NoSQL showdown: MongoDB vs. Couchbase
MongoDB edges Couchbase Server with richer querying and indexing options, as well as superior ease of use
Couchbase promotes Couchbase Server as a solution for real-time access, not data warehousing. Nor is Couchbase Server suitable for batch-oriented analytic processing -- it is designed to be an operational data store.
Though Couchbase Server is based on Apache CouchDB, it is more than CouchDB with incremental modifications. For starters, Couchbase is an amalgam of CouchDB and Memcached, the distributed, in-memory, key/value storage system. In fact, Couchbase can be used as a direct replacement for Memcached. The system provides a separate port that unmodified, legacy Memcached clients can use, as well as "smart SDK" and proxy tools that improve its performance as a Memcached server.
For example, you can use a "thick client" deployment model, which will place the continuously updated knowledge of Memcached node topology on the client tier. This speeds response, as any request for a particular Memcached object will be sent from the client directly to the caching node for that object. This thick-client approach also plays an important role in the Couchbase system's resilience to node crashes (described later).
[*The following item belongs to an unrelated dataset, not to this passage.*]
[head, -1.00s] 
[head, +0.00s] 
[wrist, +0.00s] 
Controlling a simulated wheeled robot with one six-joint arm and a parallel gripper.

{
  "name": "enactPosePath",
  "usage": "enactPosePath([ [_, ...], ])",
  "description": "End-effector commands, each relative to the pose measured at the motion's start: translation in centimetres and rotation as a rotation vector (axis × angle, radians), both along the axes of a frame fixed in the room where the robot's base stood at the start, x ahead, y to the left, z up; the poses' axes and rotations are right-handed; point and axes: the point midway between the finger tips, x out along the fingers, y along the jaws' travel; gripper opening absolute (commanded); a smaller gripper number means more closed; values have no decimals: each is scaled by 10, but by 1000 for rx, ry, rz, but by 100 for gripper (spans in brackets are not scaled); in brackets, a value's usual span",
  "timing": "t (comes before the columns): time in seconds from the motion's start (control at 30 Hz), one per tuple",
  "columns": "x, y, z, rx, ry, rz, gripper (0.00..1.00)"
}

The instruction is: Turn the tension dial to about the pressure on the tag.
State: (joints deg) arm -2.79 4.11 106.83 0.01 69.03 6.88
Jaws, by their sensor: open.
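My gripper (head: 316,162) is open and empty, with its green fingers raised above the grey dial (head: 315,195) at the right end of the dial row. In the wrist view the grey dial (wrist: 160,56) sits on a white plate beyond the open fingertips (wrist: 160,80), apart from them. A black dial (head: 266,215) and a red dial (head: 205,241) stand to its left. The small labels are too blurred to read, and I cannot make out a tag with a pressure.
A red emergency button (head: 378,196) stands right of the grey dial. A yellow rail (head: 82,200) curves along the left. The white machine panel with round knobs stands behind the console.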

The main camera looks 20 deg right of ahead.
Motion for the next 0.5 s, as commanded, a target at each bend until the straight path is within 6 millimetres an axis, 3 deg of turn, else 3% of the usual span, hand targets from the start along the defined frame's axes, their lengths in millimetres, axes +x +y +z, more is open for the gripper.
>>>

Couchbase includes its own object-level caching system based on Memcached, though with enhancements. For example, Couchbase tracks working sets (the documents most frequently accessed on a given node) in its object cache using NRU (not recently used) algorithms. All I/O operations act on this in-memory cache. Updates to documents in the cache are eventually persisted to disk. In addition, for updates, locking is employed at the document level -- not at the node, database, or partition level (which would hobble throughput with numerous I/O waits), nor at the field level (which would snarl the system with memory and CPU cycles required to track the locks).
Couchbase accelerates access by using "append only" persistence. This is used not only with the data, but with indexes as well. Updated information is never overwritten; instead, it is appended to the end of whatever data structure is being modified. Further, deleted space is reclaimed by compaction, an operation that can be scheduled to take place during times of low activity. Append-only storage speeds updates and allows read operations to occur while writes are taking place.
Couchbase scaling and replication
To facilitate horizontal scaling, Couchbase uses hash sharding, which ensures that data is distributed uniformly across all nodes. The system defines 1,024 partitions (a fixed number), and once a document's key is hashed into a specific partition, that's where the document lives. In Couchbase Server, the key used for sharding is the document ID, a unique identifier automatically generated and attached to each document. Each partition is assigned to a specific node in the cluster. If nodes are added or removed, the system rebalances itself by migrating partitions from one node to another.
There is no single point of failure in a Couchbase system. All partition servers in a Couchbase cluster are equal, with each responsible for only that portion of the data assigned to it. Each server in a cluster runs two primary processes: a data manager and a cluster manager. The data manager handles the actual data in the partition, while the cluster manager deals primarily with intranode operations.
System resilience is enhanced by document replication. The cluster manager process coordinates the communication of replication data with remote nodes, and the data manager process shepherds whatever replica data the cluster has assigned to the local node. Naturally, replica partitions are distributed throughout the cluster so that the replica copy of a partition is never on the same physical server as the active partition.
Like the documents themselves, replicas exist on a bucket basis -- a bucket being the primary unit of containment in Couchbase. Documents are placed into buckets, and documents in one bucket are isolated from documents in other buckets from the perspective of indexing and querying operations. When you create a new bucket, you are asked to specify the number of replicas (up to three) to create for that bucket. If a server crashes, the system will detect the crash, locate the replicas of the documents that lived on the crashed system, and promote those replicas to active status. The system maintains a cluster map, which defines the topology of the cluster, and this is updated in response to the crash.
Note that this scheme relies on thick clients -- embodied in the API libraries that applications use to communicate with Couchbase -- that are in constant communication with server nodes. These thick clients will fetch the updated cluster map, then reroute requests in response to the changed topology. In addition, the thick clients participate in load-balancing requests to the database. The work done to provide load balancing is actually distributed among the smart clients.